:: Data excerpt ::
——————

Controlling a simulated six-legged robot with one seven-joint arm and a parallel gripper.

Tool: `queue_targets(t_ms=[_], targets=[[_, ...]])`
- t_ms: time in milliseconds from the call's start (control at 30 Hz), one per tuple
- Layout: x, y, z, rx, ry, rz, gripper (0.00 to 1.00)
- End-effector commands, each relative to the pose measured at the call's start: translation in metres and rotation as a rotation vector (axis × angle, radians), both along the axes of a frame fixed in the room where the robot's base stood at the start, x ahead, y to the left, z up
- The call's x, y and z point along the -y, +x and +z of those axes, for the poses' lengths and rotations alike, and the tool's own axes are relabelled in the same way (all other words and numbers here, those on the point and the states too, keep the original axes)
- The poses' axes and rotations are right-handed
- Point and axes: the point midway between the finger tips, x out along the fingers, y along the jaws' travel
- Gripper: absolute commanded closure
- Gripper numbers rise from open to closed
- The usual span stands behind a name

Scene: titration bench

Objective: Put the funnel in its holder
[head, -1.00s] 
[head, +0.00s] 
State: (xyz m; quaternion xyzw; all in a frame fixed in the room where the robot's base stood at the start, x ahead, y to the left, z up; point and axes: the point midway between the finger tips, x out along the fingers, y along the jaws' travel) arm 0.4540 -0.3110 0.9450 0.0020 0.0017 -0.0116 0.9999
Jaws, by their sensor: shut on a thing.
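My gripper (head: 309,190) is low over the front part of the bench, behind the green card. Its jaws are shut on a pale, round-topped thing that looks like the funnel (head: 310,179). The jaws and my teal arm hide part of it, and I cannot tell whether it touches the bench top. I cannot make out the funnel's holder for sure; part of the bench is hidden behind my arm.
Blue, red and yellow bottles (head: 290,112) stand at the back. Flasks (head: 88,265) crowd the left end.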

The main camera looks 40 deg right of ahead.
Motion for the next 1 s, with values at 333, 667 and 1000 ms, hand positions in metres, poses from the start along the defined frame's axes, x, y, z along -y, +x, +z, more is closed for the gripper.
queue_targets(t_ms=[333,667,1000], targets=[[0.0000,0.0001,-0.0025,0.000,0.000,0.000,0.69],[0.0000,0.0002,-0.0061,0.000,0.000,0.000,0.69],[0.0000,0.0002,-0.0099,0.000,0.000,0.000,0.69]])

——————

:: Exercise prompt ::
The lines above from the one containing "- t_ms: time" through the one containing "- The poses'" are to be set down exactly, and no others.

:: Output below ::
- t_ms: time in milliseconds from the call's start (control at 30 Hz), one per tuple
- Layout: x, y, z, rx, ry, rz, gripper (0.00 to 1.00)
- End-effector commands, each relative to the pose measured at the call's start: translation in metres and rotation as a rotation vector (axis × angle, radians), both along the axes of a frame fixed in the room where the robot's base stood at the start, x ahead, y to the left, z up
- The call's x, y and z point along the -y, +x and +z of those axes, for the poses' lengths and rotations alike, and the tool's own axes are relabelled in the same way (all other words and numbers here, those on the point and the states too, keep the original axes)
- The poses' axes and rotations are right-handed

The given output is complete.